Read the records and gather each line that includes "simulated".

----------

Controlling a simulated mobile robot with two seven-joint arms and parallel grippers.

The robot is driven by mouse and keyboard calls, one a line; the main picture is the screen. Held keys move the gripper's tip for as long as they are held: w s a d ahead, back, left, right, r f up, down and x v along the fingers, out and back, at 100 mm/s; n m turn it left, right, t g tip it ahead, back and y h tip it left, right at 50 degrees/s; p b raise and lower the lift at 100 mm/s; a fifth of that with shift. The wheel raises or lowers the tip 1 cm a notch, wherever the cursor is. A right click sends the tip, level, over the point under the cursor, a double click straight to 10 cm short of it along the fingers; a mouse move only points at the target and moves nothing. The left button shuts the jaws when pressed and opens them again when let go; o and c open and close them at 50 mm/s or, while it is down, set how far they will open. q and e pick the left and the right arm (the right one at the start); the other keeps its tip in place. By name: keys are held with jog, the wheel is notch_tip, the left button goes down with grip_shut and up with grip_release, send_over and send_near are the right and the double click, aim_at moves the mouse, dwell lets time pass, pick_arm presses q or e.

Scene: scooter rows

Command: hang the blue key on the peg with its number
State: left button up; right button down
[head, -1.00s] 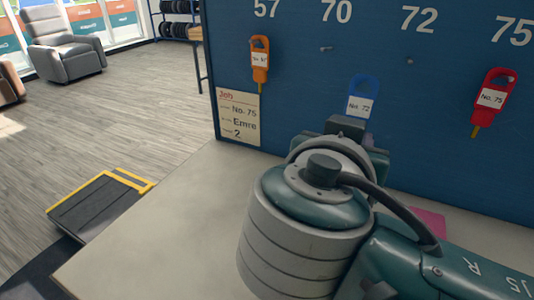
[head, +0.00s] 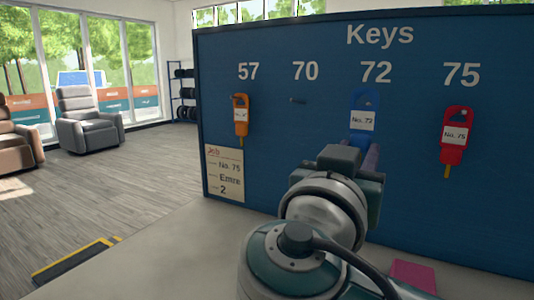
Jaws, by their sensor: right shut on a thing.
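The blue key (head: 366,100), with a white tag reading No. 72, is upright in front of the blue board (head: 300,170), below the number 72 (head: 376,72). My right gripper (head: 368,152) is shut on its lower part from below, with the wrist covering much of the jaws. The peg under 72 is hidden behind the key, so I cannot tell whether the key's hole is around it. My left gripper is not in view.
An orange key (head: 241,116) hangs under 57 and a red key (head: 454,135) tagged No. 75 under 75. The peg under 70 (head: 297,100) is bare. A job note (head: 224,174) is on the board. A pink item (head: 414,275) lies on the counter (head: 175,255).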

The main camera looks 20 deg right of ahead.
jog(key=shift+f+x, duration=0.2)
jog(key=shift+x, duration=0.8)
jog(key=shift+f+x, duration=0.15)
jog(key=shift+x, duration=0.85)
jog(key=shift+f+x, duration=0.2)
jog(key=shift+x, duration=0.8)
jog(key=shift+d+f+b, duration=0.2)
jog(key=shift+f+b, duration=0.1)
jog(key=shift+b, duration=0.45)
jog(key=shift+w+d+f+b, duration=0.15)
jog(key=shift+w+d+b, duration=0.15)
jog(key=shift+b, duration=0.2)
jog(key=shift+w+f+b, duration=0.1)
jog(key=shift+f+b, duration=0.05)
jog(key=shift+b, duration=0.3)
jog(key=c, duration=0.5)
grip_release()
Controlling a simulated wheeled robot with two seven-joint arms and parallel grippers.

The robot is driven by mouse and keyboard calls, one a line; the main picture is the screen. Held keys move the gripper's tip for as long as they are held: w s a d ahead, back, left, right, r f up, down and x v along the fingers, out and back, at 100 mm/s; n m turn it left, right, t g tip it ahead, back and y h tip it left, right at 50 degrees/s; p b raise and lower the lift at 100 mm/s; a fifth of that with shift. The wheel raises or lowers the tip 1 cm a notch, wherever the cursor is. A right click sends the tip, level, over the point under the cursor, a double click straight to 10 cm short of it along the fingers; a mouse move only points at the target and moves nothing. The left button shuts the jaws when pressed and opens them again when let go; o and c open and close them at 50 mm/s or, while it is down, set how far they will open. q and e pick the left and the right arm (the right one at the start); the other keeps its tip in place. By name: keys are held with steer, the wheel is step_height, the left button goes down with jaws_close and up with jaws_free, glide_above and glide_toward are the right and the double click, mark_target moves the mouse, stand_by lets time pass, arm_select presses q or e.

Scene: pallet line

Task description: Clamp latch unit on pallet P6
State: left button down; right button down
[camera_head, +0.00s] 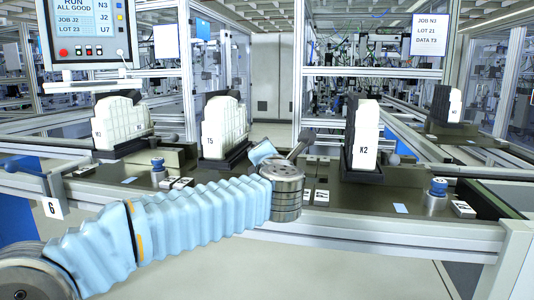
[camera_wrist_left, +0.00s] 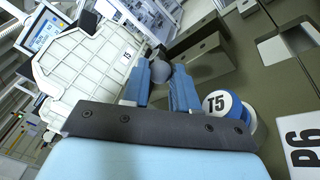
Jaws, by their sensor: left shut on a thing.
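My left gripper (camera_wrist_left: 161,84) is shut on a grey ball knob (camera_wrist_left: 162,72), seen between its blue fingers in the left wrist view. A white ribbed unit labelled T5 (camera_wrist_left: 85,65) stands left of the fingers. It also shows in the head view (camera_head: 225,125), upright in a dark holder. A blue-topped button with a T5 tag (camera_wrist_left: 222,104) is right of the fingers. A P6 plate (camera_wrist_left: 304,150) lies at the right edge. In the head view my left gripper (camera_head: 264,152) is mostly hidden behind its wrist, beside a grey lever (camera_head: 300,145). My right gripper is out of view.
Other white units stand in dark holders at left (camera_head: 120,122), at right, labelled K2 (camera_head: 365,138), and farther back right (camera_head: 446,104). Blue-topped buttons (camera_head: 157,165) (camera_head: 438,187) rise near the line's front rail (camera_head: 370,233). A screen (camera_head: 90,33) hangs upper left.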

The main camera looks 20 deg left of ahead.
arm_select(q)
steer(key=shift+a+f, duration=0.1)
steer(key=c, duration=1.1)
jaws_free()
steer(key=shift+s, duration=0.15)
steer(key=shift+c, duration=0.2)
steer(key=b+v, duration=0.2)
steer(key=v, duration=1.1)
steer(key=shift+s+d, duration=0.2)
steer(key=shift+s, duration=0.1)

----------

TASK ANSWER ▸
Controlling a simulated mobile robot with two seven-joint arms and parallel grippers.
Controlling a simulated wheeled robot with two seven-joint arms and parallel grippers.

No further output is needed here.